══ Input records

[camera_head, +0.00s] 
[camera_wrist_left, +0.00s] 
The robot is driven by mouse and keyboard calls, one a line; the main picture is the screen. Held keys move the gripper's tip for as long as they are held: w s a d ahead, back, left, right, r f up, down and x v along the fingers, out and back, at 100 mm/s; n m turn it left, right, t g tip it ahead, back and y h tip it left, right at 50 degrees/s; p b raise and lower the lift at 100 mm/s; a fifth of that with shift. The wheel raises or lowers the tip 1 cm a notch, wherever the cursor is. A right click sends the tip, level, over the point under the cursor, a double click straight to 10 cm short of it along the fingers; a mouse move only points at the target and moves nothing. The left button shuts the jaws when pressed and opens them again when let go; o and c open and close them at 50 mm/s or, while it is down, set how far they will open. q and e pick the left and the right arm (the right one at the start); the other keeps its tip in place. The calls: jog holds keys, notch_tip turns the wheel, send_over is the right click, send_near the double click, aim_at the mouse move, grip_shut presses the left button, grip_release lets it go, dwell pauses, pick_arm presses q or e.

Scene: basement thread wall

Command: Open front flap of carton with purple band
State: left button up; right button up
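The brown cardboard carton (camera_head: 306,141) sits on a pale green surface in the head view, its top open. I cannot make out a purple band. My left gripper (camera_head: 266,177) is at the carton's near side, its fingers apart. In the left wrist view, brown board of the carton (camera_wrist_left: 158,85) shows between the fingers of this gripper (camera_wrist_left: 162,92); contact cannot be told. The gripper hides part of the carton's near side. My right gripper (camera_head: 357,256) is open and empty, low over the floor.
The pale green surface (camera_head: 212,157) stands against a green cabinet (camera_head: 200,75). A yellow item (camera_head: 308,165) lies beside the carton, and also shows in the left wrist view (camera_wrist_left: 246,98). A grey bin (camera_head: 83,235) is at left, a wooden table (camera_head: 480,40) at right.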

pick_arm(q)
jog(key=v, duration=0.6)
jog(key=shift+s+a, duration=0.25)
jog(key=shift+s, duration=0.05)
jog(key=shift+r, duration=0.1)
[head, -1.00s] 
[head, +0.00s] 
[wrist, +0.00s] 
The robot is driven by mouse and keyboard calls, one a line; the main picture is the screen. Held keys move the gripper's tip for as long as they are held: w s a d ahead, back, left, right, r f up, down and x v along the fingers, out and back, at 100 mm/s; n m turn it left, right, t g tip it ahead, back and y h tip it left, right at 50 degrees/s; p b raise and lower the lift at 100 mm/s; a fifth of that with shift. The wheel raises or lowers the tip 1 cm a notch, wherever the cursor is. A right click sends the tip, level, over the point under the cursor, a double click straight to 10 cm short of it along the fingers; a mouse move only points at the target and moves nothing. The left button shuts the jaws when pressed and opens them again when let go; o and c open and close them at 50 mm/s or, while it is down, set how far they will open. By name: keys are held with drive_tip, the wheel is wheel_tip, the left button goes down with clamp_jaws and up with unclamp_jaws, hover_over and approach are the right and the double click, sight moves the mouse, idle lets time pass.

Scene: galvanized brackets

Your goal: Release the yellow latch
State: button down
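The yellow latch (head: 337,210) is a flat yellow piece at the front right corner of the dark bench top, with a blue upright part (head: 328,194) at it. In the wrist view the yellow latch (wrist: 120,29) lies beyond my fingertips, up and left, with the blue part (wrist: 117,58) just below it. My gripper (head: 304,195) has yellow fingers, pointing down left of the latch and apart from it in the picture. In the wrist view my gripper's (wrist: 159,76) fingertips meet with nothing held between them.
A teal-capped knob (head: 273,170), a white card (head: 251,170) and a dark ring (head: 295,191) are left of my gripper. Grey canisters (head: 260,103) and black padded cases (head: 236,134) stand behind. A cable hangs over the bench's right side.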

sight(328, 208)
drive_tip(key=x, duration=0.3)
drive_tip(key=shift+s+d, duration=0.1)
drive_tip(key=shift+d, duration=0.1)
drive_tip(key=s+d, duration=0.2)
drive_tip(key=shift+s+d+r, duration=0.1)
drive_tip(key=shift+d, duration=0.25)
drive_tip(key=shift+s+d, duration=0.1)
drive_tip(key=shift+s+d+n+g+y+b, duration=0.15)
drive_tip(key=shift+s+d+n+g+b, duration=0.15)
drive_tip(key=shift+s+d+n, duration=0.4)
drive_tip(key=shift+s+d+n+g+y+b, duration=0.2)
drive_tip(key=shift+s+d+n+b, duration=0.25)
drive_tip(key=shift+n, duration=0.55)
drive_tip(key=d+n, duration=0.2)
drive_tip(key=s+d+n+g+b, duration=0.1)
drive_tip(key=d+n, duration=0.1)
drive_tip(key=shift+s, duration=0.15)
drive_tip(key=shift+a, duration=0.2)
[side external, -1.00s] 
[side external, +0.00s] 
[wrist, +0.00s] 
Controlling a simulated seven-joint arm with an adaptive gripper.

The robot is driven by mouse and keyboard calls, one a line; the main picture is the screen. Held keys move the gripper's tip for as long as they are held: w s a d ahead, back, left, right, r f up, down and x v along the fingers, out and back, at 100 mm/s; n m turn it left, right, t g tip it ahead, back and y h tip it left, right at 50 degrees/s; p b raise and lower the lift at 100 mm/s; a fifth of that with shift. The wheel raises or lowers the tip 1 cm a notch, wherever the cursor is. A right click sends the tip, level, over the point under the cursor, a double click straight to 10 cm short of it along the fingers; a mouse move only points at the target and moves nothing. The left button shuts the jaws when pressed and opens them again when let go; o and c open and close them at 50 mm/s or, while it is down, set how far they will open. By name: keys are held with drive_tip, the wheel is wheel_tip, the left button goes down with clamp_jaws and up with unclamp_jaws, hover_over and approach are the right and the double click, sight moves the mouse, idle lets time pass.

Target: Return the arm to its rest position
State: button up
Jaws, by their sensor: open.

════

▶ _Instructions for the task_
Transcribe the whole listing exactly.

▶ _Final result_
[camera_head, +0.00s] 
[camera_wrist_left, +0.00s] 
The robot is driven by mouse and keyboard calls, one a line; the main picture is the screen. Held keys move the gripper's tip for as long as they are held: w s a d ahead, back, left, right, r f up, down and x v along the fingers, out and back, at 100 mm/s; n m turn it left, right, t g tip it ahead, back and y h tip it left, right at 50 degrees/s; p b raise and lower the lift at 100 mm/s; a fifth of that with shift. The wheel raises or lowers the tip 1 cm a notch, wherever the cursor is. A right click sends the tip, level, over the point under the cursor, a double click straight to 10 cm short of it along the fingers; a mouse move only points at the target and moves nothing. The left button shuts the jaws when pressed and opens them again when let go; o and c open and close them at 50 mm/s or, while it is down, set how far they will open. q and e pick the left and the right arm (the right one at the start); the other keeps its tip in place. The calls: jog holds keys, notch_tip turns the wheel, send_over is the right click, send_near the double click, aim_at the mouse move, grip_shut presses the left button, grip_release lets it go, dwell pauses, pick_arm presses q or e.

Scene: basement thread wall

Command: Open front flap of carton with purple band
State: left button up; right button up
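The brown cardboard carton (camera_head: 306,141) sits on a pale green surface in the head view, its top open. I cannot make out a purple band. My left gripper (camera_head: 266,177) is at the carton's near side, its fingers apart. In the left wrist view, brown board of the carton (camera_wrist_left: 158,85) shows between the fingers of this gripper (camera_wrist_left: 162,92); contact cannot be told. The gripper hides part of the carton's near side. My right gripper (camera_head: 357,256) is open and empty, low over the floor.
The pale green surface (camera_head: 212,157) stands against a green cabinet (camera_head: 200,75). A yellow item (camera_head: 308,165) lies beside the carton, and also shows in the left wrist view (camera_wrist_left: 246,98). A grey bin (camera_head: 83,235) is at left, a wooden table (camera_head: 480,40) at right.

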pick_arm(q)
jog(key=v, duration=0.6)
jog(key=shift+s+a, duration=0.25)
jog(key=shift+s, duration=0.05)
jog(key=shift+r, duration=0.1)
[head, -1.00s] 
[head, +0.00s] 
[wrist, +0.00s] 
The robot is driven by mouse and keyboard calls, one a line; the main picture is the screen. Held keys move the gripper's tip for as long as they are held: w s a d ahead, back, left, right, r f up, down and x v along the fingers, out and back, at 100 mm/s; n m turn it left, right, t g tip it ahead, back and y h tip it left, right at 50 degrees/s; p b raise and lower the lift at 100 mm/s; a fifth of that with shift. The wheel raises or lowers the tip 1 cm a notch, wherever the cursor is. A right click sends the tip, level, over the point under the cursor, a double click straight to 10 cm short of it along the fingers; a mouse move only points at the target and moves nothing. The left button shuts the jaws when pressed and opens them again when let go; o and c open and close them at 50 mm/s or, while it is down, set how far they will open. By name: keys are held with drive_tip, the wheel is wheel_tip, the left button goes down with clamp_jaws and up with unclamp_jaws, hover_over and approach are the right and the double click, sight moves the mouse, idle lets time pass.

Scene: galvanized brackets

Your goal: Release the yellow latch
State: button down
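The yellow latch (head: 337,210) is a flat yellow piece at the front right corner of the dark bench top, with a blue upright part (head: 328,194) at it. In the wrist view the yellow latch (wrist: 120,29) lies beyond my fingertips, up and left, with the blue part (wrist: 117,58) just below it. My gripper (head: 304,195) has yellow fingers, pointing down left of the latch and apart from it in the picture. In the wrist view my gripper's (wrist: 159,76) fingertips meet with nothing held between them.
A teal-capped knob (head: 273,170), a white card (head: 251,170) and a dark ring (head: 295,191) are left of my gripper. Grey canisters (head: 260,103) and black padded cases (head: 236,134) stand behind. A cable hangs over the bench's right side.

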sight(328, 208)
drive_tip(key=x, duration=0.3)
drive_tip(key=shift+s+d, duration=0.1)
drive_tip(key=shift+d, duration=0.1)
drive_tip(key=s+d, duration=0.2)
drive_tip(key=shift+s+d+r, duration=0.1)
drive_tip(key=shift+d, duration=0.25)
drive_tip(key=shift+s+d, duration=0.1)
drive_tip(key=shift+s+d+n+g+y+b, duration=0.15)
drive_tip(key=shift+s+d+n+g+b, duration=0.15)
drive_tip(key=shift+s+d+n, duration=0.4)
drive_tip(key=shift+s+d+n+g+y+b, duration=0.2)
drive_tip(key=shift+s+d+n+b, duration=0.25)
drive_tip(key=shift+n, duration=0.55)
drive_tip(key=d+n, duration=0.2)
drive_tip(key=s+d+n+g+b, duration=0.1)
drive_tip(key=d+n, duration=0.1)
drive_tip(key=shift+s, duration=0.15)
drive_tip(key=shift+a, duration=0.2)
[side external, -1.00s] 
[side external, +0.00s] 
[wrist, +0.00s] 
Controlling a simulated seven-joint arm with an adaptive gripper.

The robot is driven by mouse and keyboard calls, one a line; the main picture is the screen. Held keys move the gripper's tip for as long as they are held: w s a d ahead, back, left, right, r f up, down and x v along the fingers, out and back, at 100 mm/s; n m turn it left, right, t g tip it ahead, back and y h tip it left, right at 50 degrees/s; p b raise and lower the lift at 100 mm/s; a fifth of that with shift. The wheel raises or lowers the tip 1 cm a notch, wherever the cursor is. A right click sends the tip, level, over the point under the cursor, a double click straight to 10 cm short of it along the fingers; a mouse move only points at the target and moves nothing. The left button shuts the jaws when pressed and opens them again when let go; o and c open and close them at 50 mm/s or, while it is down, set how far they will open. By name: keys are held with drive_tip, the wheel is wheel_tip, the left button goes down with clamp_jaws and up with unclamp_jaws, hover_over and approach are the right and the double click, sight moves the mouse, idle lets time pass.

Target: Return the arm to its rest position
State: button up
Jaws, by their sensor: open.

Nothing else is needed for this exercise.